TO BE DONE ▸
Which lines below hold the word "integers"? Report each one.

Tool calls from robot episodes

* START *

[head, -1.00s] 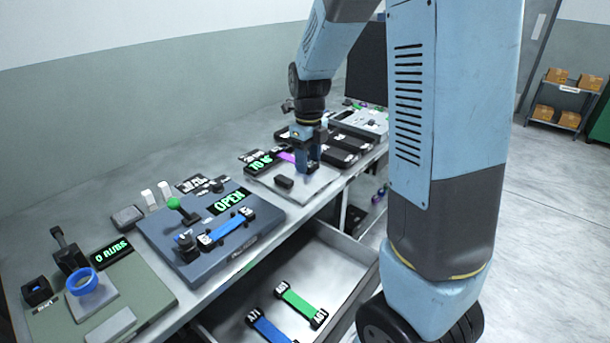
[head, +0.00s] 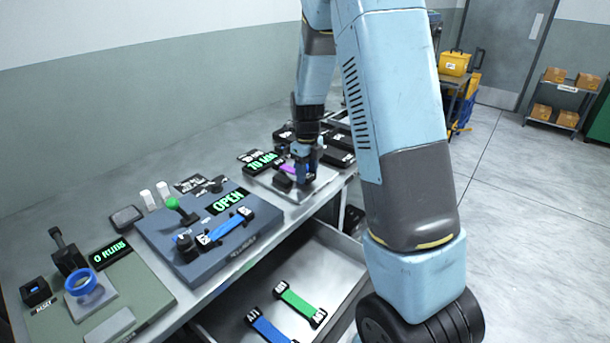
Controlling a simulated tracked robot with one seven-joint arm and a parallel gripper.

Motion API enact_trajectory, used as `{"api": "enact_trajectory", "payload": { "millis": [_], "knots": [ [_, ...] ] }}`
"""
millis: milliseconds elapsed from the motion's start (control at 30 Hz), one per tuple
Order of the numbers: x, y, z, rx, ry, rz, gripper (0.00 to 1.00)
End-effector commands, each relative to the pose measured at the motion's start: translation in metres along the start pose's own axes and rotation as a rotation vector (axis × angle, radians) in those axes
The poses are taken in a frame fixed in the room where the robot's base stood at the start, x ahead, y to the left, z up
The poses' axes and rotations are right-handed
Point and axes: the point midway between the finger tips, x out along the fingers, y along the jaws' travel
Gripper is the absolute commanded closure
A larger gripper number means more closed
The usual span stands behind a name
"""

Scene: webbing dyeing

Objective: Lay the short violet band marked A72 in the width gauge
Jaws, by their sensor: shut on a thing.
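My gripper (head: 303,178) is low over a pale plate (head: 322,184) with a green-lit display (head: 264,162), towards the back of the bench. This looks like the width gauge, though its name is not legible. A small strip of the violet band (head: 286,168) shows at the left of the fingers. My gripper is shut on this band. The rest of the band and its mark are hidden by the fingers. A dark block (head: 283,183) stands on the plate just left of the gripper. I cannot tell whether the band touches the plate.
A blue-grey station (head: 160,232) reading OPEN holds a blue band (head: 228,227). A green-grey station (head: 150,292) stands nearest. Below, an open drawer (head: 332,262) holds a green band (head: 300,303) and another blue band (head: 268,326). Dark trays (head: 340,157) lie behind the plate.

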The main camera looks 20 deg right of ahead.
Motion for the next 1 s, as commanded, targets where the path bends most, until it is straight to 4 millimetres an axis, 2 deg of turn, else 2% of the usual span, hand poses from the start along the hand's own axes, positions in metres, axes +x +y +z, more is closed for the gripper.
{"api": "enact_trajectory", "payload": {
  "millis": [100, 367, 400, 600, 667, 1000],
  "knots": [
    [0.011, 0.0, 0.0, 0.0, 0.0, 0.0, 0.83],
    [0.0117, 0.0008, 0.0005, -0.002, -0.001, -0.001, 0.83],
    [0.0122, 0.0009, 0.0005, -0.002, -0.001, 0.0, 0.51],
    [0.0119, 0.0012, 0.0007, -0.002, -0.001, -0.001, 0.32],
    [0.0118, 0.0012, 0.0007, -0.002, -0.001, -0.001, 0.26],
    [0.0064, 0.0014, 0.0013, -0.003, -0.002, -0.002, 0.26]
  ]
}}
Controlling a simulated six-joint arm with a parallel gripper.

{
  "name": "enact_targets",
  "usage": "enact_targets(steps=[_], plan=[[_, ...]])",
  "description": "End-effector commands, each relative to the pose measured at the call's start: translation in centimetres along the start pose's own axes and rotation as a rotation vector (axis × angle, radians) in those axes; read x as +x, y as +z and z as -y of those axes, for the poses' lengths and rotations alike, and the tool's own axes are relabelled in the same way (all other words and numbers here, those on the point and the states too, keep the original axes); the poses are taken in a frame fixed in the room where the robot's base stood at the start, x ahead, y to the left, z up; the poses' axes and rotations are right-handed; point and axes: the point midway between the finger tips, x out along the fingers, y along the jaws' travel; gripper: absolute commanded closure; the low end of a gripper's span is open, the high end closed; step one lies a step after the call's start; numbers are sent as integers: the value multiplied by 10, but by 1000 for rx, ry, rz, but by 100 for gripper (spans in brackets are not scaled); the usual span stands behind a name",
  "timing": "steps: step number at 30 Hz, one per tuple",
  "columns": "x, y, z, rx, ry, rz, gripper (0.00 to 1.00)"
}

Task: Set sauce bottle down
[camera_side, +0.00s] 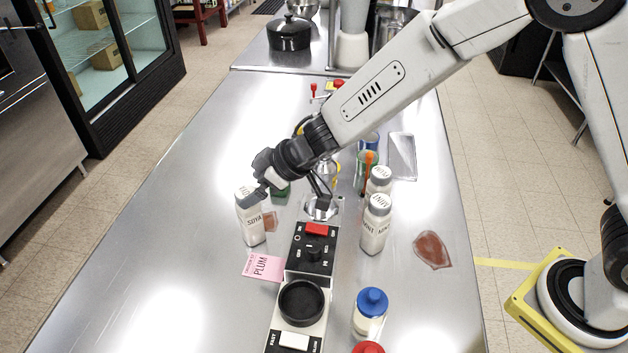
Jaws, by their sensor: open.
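A white sauce bottle (251,226) lettered SOYA stands upright on the steel counter (190,225), left of the control box. My gripper (287,200) is open, its fingers spread wide. The left finger overlaps the bottle's upper right side in this view; I cannot tell whether it touches. The other finger hangs to the right, above the far end of the control box. No bottle is between the fingers. A pink card (263,267) lettered PLUM lies just in front of the bottle, to its right.
The control box (313,250) runs down the middle. White bottles (376,226) and (380,181) stand at its right, a blue-capped bottle (370,313) nearer. Reddish stains lie at the right (432,250) and beside the soya bottle (270,222). The counter's left front is clear.

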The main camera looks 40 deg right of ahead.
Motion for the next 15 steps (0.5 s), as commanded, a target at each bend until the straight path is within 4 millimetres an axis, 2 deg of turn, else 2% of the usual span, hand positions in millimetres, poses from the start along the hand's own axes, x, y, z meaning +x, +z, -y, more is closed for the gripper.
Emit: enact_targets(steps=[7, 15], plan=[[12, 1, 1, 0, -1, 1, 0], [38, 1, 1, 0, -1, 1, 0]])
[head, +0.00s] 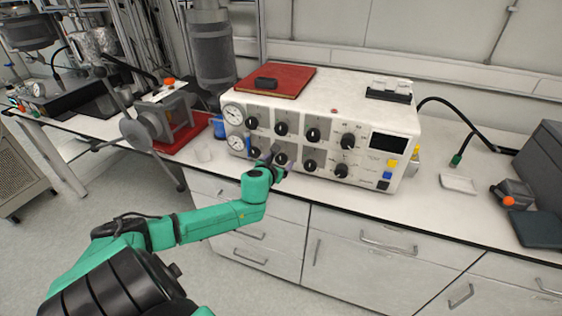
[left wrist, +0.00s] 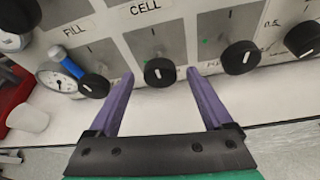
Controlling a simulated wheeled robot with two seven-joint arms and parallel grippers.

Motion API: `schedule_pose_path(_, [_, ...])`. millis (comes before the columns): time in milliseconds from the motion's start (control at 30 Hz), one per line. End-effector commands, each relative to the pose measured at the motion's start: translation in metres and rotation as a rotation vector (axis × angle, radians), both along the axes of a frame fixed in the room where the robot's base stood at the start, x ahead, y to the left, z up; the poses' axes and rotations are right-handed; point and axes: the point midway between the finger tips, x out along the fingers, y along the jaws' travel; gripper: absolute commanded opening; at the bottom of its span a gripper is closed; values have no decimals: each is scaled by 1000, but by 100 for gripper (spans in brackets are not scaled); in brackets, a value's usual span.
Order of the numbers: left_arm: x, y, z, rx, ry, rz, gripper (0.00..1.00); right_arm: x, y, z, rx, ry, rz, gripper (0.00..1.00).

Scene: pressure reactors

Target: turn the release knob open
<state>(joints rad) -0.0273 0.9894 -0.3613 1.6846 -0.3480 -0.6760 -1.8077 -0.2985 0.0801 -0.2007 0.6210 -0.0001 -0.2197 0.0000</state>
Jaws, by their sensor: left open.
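The white control box (head: 372,111) on the bench carries two rows of black knobs. No label reading "release" is legible, so I cannot tell by name which knob it is. My left gripper (head: 272,152) is at the lower row, over the front of the second knob from the left. In the left wrist view the open gripper (left wrist: 160,75) has one purple finger on each side of this black knob (left wrist: 159,71), which lies below the "CELL" label. Its white pointer line stands about upright. I cannot tell whether the fingers touch it. My right gripper is not in view.
Neighbouring lower knobs sit to the left (left wrist: 93,86) and right (left wrist: 241,57). Two dial gauges (head: 233,114) are at the box's left end. A small white cup (head: 203,152) stands left of the box. Bench right of the box is partly clear.

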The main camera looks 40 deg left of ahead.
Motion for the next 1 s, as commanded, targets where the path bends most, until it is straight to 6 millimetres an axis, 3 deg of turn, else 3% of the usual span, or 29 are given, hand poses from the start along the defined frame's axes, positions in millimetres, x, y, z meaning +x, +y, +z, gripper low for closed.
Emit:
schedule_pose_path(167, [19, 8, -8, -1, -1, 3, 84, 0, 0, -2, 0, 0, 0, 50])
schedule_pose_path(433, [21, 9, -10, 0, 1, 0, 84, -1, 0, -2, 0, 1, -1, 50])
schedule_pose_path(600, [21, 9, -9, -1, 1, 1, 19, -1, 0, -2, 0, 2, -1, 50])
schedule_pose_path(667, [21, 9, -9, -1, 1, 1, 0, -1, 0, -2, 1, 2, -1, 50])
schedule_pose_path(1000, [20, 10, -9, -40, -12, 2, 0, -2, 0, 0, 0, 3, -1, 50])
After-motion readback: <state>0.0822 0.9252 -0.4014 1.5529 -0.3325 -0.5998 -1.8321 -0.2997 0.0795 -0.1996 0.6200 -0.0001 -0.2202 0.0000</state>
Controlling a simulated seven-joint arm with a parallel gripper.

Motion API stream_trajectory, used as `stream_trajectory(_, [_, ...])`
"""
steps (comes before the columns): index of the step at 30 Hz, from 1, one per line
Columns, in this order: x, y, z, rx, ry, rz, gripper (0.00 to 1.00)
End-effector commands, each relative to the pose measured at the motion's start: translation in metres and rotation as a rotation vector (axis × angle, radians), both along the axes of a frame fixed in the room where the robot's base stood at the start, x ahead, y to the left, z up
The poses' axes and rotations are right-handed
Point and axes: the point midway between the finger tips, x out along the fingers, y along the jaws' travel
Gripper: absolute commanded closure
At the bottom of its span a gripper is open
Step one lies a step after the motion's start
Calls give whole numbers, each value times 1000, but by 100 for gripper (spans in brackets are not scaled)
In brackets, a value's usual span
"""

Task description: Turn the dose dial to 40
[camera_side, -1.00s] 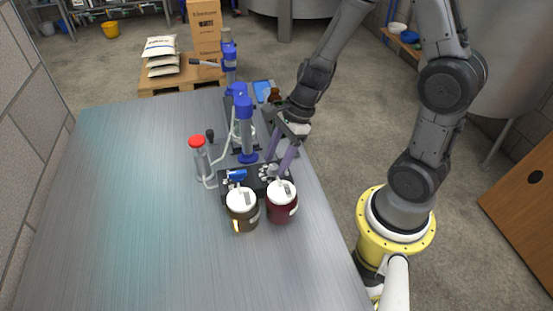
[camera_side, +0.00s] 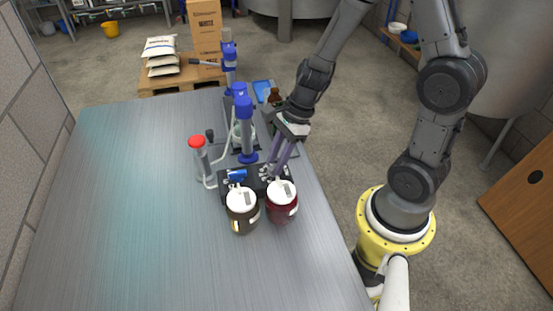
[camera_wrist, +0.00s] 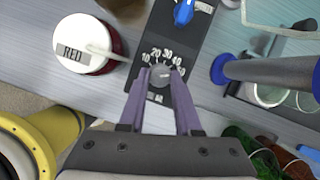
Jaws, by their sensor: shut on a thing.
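The dose dial (camera_wrist: 158,76) is a small grey round knob on a black panel (camera_wrist: 174,38). Pale numbers 10 to 50 fan around its far side in the wrist view. My gripper (camera_wrist: 159,72) has its two purple fingers on either side of the dial and is shut on it. In the side view my gripper (camera_side: 276,172) reaches down to the panel's right part, and the fingers partly hide the dial. The dial's pointer is too unclear to read against the numbers.
A blue knob (camera_side: 236,175) sits on the same panel. A dark red jar marked RED (camera_wrist: 73,54) and a brown jar (camera_side: 242,211) stand in front. A blue-headed column (camera_side: 246,130) and a red-capped cylinder (camera_side: 198,155) stand behind. The table's left side is clear.

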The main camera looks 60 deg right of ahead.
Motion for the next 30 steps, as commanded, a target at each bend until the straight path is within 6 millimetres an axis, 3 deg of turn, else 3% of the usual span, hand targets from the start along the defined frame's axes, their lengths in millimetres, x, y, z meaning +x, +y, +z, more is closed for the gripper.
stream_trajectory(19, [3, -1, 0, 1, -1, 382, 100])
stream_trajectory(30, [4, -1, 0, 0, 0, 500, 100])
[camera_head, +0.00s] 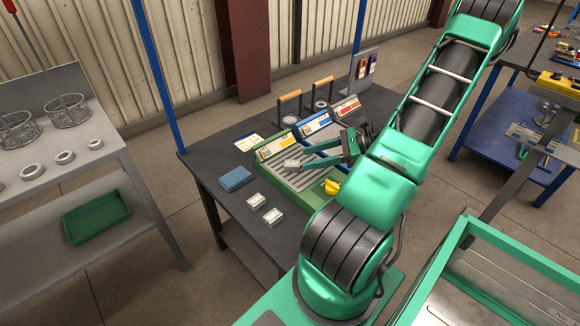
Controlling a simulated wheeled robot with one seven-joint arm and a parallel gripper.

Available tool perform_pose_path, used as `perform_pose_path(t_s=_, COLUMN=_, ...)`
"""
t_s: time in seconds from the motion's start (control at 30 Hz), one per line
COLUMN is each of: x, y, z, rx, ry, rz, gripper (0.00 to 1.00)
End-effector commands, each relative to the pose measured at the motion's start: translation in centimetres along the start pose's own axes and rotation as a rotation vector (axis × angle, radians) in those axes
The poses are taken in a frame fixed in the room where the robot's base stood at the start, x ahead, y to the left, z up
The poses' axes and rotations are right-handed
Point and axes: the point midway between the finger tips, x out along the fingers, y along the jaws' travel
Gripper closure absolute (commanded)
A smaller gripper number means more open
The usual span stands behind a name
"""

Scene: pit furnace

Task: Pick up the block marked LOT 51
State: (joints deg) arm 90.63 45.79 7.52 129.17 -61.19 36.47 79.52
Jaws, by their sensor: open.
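A small white block (291,165) lies on the ribbed green tray (316,191). Two more white blocks, one farther back (256,201) and one nearer (272,216), lie on the dark table left of the tray. Their markings are too small to read, so I cannot tell which one is LOT 51. My gripper (305,160) is over the green tray with its two fingers apart and pointing left. The block on the tray is just beyond the fingertips, and nothing shows between them. I cannot tell the height of the fingers above the tray.
A blue block-like pad (236,179) lies on the table's left part. Blue and red labelled trays stand behind the green one, with wooden-handled tools (290,96) at the back. A yellow object (332,187) is at the tray's right edge.

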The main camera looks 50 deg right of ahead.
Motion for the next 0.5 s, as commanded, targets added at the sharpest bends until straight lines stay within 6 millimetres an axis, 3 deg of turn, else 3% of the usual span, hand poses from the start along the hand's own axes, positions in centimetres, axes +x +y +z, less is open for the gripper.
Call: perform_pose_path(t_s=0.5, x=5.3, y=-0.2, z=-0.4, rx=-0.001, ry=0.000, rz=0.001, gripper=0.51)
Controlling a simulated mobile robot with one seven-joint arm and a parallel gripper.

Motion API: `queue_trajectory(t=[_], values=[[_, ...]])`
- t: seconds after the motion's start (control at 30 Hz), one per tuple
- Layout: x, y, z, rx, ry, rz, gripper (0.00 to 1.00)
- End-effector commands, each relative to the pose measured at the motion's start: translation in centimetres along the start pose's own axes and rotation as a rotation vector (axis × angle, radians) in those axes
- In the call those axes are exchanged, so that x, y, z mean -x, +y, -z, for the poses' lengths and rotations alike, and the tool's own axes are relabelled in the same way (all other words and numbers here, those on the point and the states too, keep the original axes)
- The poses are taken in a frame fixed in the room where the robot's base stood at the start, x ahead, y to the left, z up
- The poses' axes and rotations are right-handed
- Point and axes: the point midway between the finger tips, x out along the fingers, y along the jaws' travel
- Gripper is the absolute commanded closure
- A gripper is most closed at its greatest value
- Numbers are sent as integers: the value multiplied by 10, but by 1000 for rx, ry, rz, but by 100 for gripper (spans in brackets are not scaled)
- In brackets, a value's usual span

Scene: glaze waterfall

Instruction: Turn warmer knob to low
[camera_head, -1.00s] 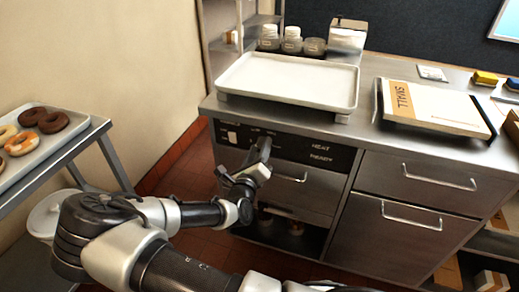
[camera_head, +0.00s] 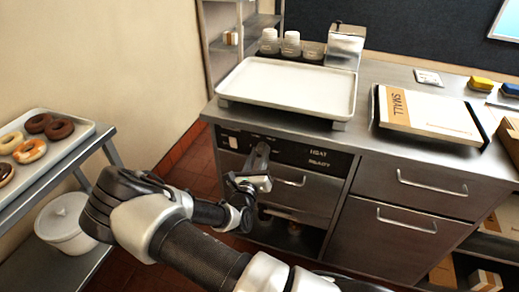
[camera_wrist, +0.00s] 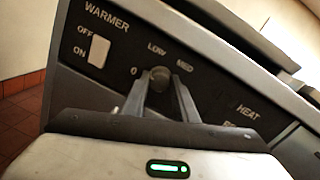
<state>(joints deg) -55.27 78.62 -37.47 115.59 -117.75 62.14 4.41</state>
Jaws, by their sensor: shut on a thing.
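The dark warmer panel (camera_head: 285,150) is on the front of the steel counter, below its top. In the wrist view the round warmer knob (camera_wrist: 160,74) sits by the marks 0, LOW and MED. My gripper (camera_wrist: 163,84) reaches it with one finger on each side, shut on the knob. Which mark the knob points to cannot be told. A pale OFF/ON switch (camera_wrist: 99,51) is left of the knob. In the head view my gripper (camera_head: 261,150) is at the panel and hides the knob.
A white tray (camera_head: 252,92) stands on the counter above the panel. Drawer handles (camera_head: 290,183) stick out below and to the right (camera_head: 432,186). A box marked SMALL (camera_head: 425,112) lies on the counter. A rack with a donut tray (camera_head: 75,140) stands at the left.

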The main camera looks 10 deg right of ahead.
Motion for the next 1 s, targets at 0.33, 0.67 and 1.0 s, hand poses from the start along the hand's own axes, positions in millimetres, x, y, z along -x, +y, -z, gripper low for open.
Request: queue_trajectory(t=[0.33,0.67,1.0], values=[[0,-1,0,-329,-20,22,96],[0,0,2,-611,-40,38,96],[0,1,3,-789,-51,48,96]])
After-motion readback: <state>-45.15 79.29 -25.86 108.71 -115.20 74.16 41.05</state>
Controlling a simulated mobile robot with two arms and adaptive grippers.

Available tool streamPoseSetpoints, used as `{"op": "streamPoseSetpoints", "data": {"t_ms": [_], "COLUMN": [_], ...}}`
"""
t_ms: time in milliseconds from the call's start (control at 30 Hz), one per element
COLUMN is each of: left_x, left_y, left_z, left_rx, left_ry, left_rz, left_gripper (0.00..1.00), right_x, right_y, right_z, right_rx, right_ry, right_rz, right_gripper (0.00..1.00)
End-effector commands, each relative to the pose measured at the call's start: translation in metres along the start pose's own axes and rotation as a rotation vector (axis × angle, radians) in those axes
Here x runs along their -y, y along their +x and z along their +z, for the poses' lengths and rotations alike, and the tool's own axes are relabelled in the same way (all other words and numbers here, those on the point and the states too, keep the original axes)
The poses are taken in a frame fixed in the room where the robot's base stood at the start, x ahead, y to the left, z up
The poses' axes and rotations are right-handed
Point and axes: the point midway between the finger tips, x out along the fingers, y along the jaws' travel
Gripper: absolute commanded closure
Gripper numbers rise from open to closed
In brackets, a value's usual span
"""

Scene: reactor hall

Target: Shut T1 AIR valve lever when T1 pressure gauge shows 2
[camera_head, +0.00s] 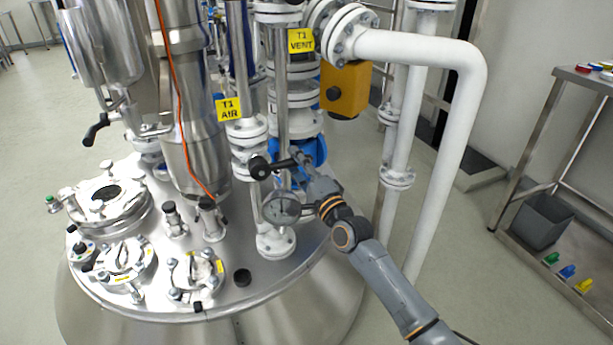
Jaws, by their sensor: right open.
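The yellow T1 AIR label (228,108) hangs on a vertical pipe above the steel reactor lid. A black lever handle with a round knob (259,168) sticks out to the left below it, roughly level. My right gripper (300,161) is open at the right end of the lever, above the gauge. I cannot tell whether it touches the lever. My left gripper is out of view.
A T1 VENT label (301,41) and a yellow box (345,90) are above my right arm. White flanged pipes (445,165) stand close on the right. Another black lever (96,130) is at the left. A steel table (580,78) stands far right.

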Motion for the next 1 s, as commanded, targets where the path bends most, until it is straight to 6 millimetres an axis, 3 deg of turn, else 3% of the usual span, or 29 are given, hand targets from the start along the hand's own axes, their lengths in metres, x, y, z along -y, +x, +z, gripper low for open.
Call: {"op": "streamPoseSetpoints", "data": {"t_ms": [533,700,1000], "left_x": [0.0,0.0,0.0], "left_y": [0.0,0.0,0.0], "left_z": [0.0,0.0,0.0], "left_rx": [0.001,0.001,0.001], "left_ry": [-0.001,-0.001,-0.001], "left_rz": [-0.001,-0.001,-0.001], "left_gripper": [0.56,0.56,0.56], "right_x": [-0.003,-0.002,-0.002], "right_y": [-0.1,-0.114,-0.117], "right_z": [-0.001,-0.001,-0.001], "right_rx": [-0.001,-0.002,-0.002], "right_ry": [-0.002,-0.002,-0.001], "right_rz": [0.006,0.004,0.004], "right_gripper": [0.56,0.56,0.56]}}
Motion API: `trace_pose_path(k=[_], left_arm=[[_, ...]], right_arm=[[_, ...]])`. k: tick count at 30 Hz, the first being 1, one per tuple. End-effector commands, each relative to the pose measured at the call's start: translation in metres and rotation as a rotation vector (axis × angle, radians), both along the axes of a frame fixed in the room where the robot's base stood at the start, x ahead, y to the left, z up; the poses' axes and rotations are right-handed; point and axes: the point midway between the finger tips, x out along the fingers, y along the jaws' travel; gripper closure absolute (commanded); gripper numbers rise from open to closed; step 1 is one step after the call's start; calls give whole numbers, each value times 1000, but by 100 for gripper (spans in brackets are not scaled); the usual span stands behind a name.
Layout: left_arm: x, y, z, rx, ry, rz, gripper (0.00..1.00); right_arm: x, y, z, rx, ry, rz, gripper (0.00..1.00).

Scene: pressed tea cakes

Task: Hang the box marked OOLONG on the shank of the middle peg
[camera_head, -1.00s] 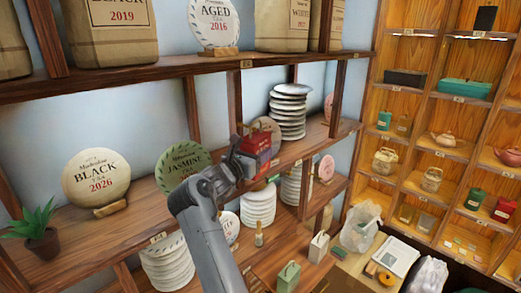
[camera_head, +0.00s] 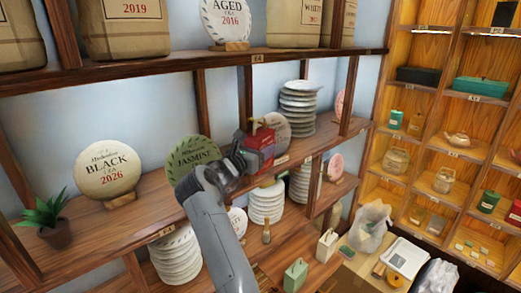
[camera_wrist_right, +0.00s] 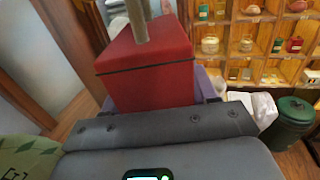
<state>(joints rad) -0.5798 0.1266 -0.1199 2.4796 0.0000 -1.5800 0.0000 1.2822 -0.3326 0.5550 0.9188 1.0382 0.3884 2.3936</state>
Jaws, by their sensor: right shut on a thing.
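My right gripper (camera_head: 243,158) is shut on a red box (camera_head: 261,151) with a tan loop or handle on top. It holds the box in front of the middle shelf, between the JASMINE disc and the stack of pale discs. The right wrist view shows the red box (camera_wrist_right: 150,75) close up, with a dark seam below its top and a tan upright piece (camera_wrist_right: 138,22) over it. I cannot read any OOLONG marking. I cannot make out the pegs in these views. My left gripper is not in view.
The green JASMINE disc (camera_head: 186,156) stands just left of the gripper. A stack of pale discs (camera_head: 298,104) is behind and right of the box. A shelf post (camera_head: 246,94) rises close behind. White (camera_head: 327,244) and green (camera_head: 296,275) boxes stand lower down.

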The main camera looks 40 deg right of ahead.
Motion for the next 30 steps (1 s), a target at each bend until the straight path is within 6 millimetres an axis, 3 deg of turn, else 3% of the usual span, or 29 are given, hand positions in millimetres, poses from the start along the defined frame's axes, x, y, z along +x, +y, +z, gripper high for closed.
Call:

* END *

ANSWER TO THE PROBLEM ▸
  "description": "End-effector commands, each relative to the pose measured at the call's start: translation in centimetres along the start pose's own axes and rotation as a rotation vector (axis × angle, radians) in those axes; read x as +x, y as +z and z as -y of those axes, for the poses' lengths and rotations alike, and the tool's own axes are relabelled in the same way (all other words and numbers here, those on the point and the states too, keep the original axes); the poses are taken in a frame fixed in the room where the robot's base stood at the start, x ahead, y to the left, z up; the poses' axes and rotations are right-handed; point and axes: the point midway between the finger tips, x out along the fingers, y along the jaws' travel; gripper: absolute commanded closure; the low end of a gripper's span is open, the high end closed; step one lies a step after the call's start; numbers are sent as integers: the value multiplied by 10, but by 1000 for rx, ry, rz, but by 100 for gripper (spans in brackets are not scaled); the usual span stands behind a name",
- Numbers are sent as integers: the value multiplied by 10, but by 1000 for rx, ry, rz, but by 100 for gripper (spans in brackets are not scaled)

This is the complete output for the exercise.